--- Start of Data to use ---
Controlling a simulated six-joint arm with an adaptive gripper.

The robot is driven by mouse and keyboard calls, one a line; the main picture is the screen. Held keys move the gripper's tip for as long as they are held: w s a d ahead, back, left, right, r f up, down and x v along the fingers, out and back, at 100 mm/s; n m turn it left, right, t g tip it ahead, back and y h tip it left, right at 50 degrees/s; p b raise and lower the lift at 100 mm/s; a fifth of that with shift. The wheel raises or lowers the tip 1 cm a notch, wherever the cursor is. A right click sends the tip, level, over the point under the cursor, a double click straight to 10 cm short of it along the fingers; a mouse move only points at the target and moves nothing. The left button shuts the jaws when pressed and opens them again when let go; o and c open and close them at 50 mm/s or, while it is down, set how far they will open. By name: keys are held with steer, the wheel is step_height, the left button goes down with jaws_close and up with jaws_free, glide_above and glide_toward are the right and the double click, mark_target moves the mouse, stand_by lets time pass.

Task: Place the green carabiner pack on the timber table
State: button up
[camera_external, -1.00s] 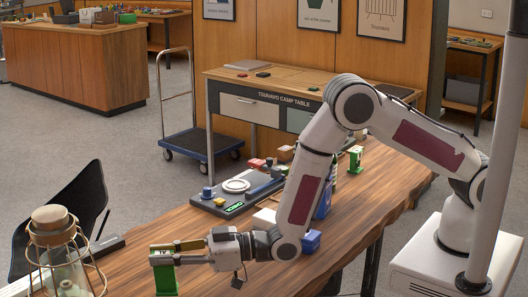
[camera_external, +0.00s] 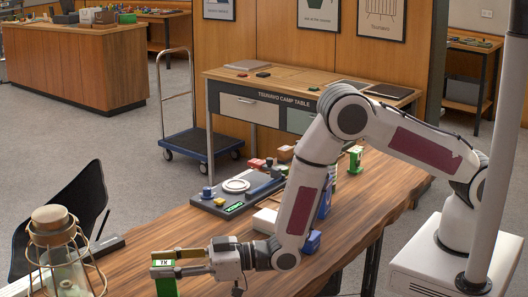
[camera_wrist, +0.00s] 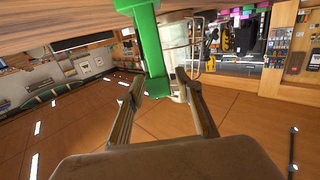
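The green carabiner pack (camera_external: 165,286) is upright at the lower left of the external view, with a pale marking near its top. In the wrist view the pack (camera_wrist: 152,50) runs between the two fingertips (camera_wrist: 160,84). The pack's foot is cut off by the frame edge, so I cannot tell whether it touches the timber table (camera_external: 125,262).
A glass lantern (camera_external: 62,260) stands left of the pack. A second green pack (camera_external: 355,160) stands farther along the table. A dark tray (camera_external: 237,204) with a white plate and blue items (camera_external: 311,242) lie between. Bare wood shows behind my gripper.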

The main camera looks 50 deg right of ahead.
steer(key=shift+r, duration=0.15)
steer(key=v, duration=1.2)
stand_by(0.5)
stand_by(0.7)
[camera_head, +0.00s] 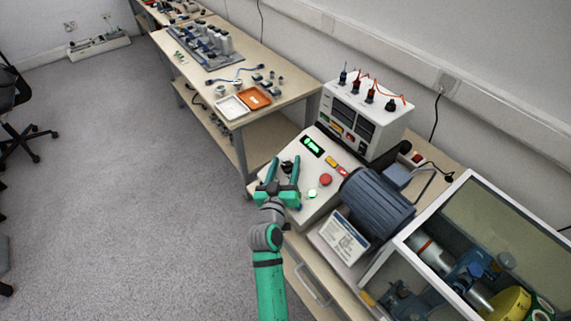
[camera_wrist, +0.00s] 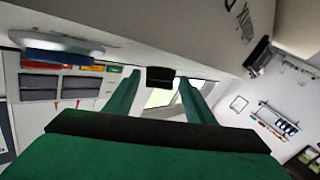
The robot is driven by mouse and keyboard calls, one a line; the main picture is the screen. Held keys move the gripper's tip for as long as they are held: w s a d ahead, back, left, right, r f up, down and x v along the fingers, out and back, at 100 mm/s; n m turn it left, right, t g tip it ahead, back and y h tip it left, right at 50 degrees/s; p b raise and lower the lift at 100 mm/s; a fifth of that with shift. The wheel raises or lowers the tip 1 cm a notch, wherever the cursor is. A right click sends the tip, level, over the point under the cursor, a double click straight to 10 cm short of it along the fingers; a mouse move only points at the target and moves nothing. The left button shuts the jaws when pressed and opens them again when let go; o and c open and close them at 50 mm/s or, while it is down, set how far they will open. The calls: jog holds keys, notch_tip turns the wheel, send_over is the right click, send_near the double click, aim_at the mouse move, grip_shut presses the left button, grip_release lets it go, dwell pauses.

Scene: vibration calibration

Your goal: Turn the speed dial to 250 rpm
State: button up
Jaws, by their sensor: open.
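The speed dial looks like a small black knob (camera_head: 287,166) on the sloped pale control panel (camera_head: 318,207), left of a green-lit display (camera_head: 312,146) whose digits are too small to read. My gripper (camera_head: 284,163) has green fingers spread at the panel, one on each side of the knob. In the wrist view, the black knob (camera_wrist: 160,77) shows between the fingertips of my gripper (camera_wrist: 158,80), with a visible gap on both sides. I see no contact. The dial's scale and pointer cannot be made out.
The panel also carries a red round button (camera_head: 326,180), a pale green lit button (camera_head: 312,194) and yellow and red switches (camera_head: 337,166). An instrument box (camera_head: 365,115) with cables stands behind. A blue motor (camera_head: 376,203) is to the right. Open floor (camera_head: 130,200) lies left.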

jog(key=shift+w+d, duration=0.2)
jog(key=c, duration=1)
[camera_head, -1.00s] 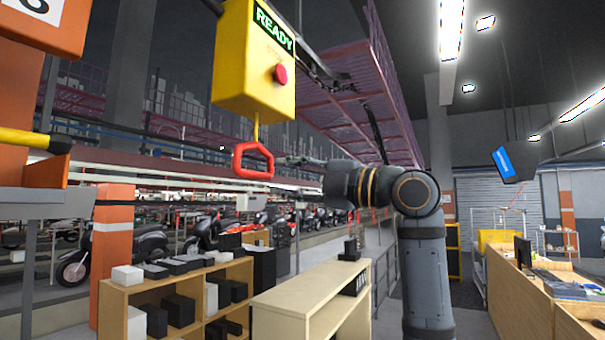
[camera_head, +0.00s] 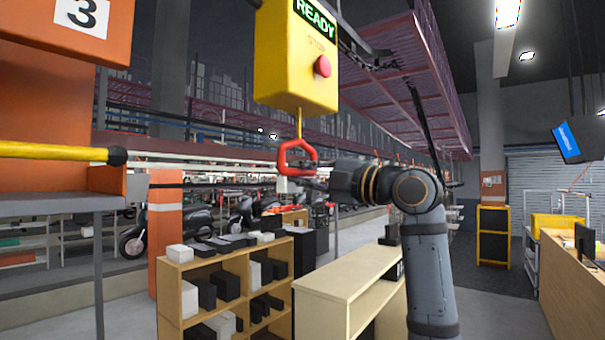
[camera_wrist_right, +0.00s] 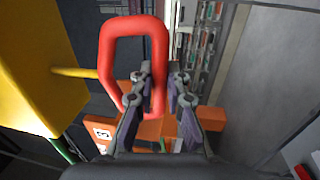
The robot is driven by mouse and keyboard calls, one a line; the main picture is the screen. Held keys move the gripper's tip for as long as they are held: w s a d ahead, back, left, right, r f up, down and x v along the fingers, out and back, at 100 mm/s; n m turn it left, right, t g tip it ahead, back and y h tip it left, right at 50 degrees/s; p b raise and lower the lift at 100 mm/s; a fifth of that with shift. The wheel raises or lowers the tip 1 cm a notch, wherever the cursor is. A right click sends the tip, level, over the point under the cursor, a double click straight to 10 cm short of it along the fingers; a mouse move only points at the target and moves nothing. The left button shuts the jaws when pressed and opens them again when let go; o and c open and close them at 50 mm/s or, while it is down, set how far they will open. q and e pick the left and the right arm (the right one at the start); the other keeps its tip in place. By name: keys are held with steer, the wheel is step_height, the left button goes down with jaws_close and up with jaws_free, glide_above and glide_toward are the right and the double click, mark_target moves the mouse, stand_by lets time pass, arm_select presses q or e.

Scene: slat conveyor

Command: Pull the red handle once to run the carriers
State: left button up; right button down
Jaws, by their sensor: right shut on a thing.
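The red handle (camera_head: 297,157) is a loop hanging on a yellow rod under a yellow box (camera_head: 297,55). The box has a green READY sign (camera_head: 316,17) and a red button (camera_head: 322,66). My right gripper (camera_head: 312,170) is at the handle's right lower side. In the right wrist view the right gripper (camera_wrist_right: 160,82) has one finger inside the loop and one outside, shut on a side bar of the red handle (camera_wrist_right: 104,60). The yellow box also shows at the left there (camera_wrist_right: 40,65). My left gripper is not in view.
An orange post with a number 3 sign (camera_head: 84,14) and a yellow bar (camera_head: 55,151) stand at the left. Wooden shelves (camera_head: 172,300) with boxes and a pale cabinet (camera_head: 318,310) stand below the handle. A walkway lies open at the right.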

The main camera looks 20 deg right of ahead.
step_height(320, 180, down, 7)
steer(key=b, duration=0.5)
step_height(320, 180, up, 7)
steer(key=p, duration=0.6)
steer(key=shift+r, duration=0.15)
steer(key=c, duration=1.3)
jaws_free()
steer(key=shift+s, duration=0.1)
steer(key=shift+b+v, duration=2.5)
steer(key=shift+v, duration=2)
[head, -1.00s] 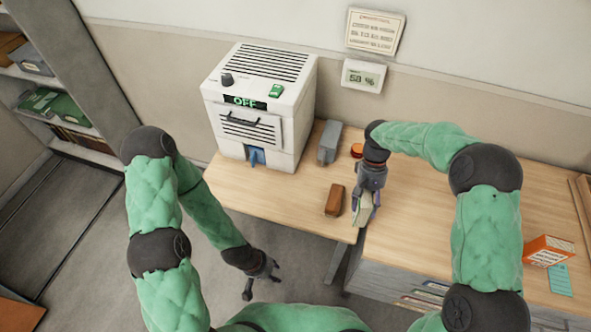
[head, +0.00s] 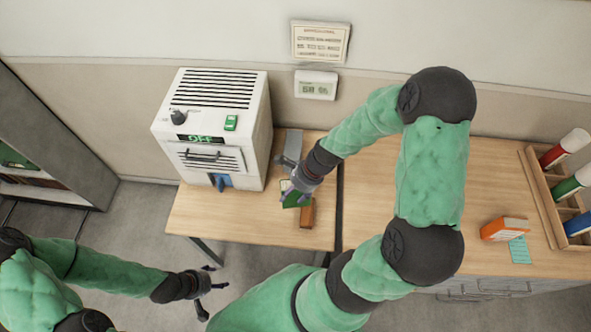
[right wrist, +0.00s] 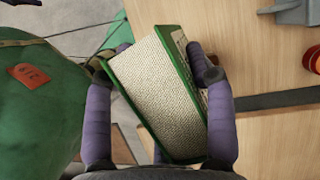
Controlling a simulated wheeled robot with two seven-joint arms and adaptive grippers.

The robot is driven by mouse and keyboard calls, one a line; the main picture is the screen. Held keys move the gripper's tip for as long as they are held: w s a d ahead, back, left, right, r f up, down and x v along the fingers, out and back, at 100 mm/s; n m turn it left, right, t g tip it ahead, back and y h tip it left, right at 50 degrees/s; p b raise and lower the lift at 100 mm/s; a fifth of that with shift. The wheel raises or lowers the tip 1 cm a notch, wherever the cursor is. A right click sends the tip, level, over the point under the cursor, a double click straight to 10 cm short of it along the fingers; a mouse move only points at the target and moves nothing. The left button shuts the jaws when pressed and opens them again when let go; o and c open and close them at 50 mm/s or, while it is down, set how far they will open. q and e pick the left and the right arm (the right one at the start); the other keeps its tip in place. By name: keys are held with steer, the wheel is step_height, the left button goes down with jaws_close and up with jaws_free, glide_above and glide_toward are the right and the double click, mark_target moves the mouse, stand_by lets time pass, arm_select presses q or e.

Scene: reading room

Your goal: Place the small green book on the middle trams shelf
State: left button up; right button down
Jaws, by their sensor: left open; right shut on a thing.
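The small green book (head: 292,200) is in my right gripper (head: 296,193), above the desk beside the brown block. In the right wrist view the green book (right wrist: 155,95) has a green cover and pale page edges, tilted between the purple fingers of the right gripper (right wrist: 165,95). My left gripper (head: 210,287) is open and empty, low over the floor in front of the desk. A grey shelf unit (head: 95,170) stands at the far left, with green and dark items on its shelves. It is cut off by the picture edge and no shelf label is readable.
A white machine (head: 215,120) marked OFF stands on the desk (head: 205,215). Near the right gripper are a brown block (head: 308,213) and a grey object (head: 292,145). Floor lies open at left.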

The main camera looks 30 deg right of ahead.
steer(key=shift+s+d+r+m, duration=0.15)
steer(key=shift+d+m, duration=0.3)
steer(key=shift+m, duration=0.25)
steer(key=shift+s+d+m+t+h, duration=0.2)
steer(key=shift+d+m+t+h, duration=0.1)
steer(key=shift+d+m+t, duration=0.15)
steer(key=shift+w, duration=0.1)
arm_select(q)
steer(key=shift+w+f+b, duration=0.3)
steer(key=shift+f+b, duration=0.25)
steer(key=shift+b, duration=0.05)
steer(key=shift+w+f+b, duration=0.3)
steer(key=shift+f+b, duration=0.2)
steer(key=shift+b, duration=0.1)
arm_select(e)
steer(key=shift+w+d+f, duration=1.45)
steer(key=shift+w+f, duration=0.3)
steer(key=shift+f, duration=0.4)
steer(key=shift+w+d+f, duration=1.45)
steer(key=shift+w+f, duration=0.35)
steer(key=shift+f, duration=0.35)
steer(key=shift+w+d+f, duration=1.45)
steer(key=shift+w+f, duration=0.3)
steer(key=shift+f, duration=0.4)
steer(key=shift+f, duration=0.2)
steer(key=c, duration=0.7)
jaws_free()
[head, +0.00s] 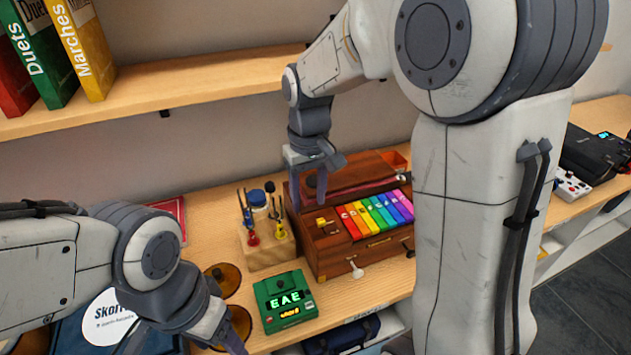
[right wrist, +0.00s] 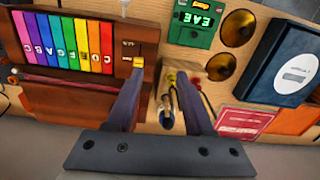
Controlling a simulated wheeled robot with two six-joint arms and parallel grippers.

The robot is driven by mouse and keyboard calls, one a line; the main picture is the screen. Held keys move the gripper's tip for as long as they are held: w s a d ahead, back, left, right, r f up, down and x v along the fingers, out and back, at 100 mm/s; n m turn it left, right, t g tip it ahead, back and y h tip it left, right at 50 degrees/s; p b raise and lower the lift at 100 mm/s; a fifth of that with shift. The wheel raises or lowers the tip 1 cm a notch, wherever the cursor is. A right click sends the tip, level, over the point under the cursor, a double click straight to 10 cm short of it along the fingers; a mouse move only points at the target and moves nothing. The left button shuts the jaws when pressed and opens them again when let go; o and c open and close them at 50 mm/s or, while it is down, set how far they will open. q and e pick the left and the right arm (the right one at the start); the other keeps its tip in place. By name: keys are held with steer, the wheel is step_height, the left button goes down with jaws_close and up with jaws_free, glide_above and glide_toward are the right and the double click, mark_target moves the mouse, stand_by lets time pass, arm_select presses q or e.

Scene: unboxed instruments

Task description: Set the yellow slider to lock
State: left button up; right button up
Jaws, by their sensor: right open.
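The yellow slider (head: 323,222) sits at the left end of the wooden instrument box (head: 335,262), beside a row of rainbow keys (head: 375,214). The slider also shows in the right wrist view (right wrist: 138,62), near small labels too blurred to read. My right gripper (head: 308,190) is open and empty above the left end of the box. In the right wrist view, one finger of this gripper (right wrist: 160,82) appears close to the slider; I cannot tell whether they touch. My left gripper (head: 222,338) is low at the bottom left, partly cut off; its jaws are unclear.
A wooden holder with small tools (head: 265,250) stands just left of the box. A green device with a lit display (head: 285,301) lies in front of it. Brown round discs (head: 224,280) lie farther left. A shelf with books (head: 75,45) hangs above. A black case (head: 600,155) sits right.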

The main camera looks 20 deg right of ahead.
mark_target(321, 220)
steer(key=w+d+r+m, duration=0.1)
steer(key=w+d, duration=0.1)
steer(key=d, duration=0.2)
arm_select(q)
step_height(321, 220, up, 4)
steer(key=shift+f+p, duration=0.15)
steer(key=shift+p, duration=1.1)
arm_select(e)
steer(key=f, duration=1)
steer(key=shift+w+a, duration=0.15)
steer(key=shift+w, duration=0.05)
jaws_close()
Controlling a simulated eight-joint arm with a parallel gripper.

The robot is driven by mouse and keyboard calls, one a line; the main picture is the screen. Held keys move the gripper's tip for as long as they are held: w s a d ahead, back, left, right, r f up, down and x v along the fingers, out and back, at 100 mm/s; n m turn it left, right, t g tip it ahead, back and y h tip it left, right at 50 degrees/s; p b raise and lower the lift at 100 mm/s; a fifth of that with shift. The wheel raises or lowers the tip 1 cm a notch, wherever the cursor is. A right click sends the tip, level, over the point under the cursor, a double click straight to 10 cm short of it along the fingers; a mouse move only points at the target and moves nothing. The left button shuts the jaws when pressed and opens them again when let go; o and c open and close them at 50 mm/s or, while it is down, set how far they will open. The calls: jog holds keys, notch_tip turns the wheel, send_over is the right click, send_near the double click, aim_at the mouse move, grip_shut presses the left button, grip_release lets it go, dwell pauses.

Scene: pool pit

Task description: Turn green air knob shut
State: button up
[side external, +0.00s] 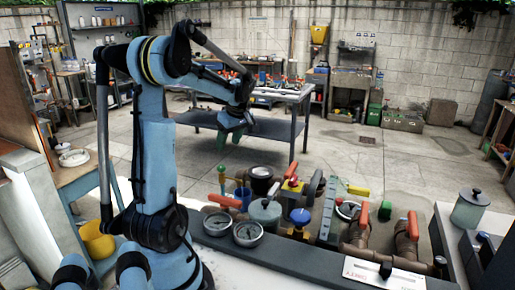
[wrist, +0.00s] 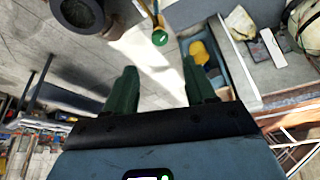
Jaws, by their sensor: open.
--- End of Data to use ---
- Work to be completed -
Locate all lines in the listing above with the word "Your" and copy them.

- Written solution -
Your goal: Turn the speed dial to 250 rpm
Your goal: Place the small green book on the middle trams shelf

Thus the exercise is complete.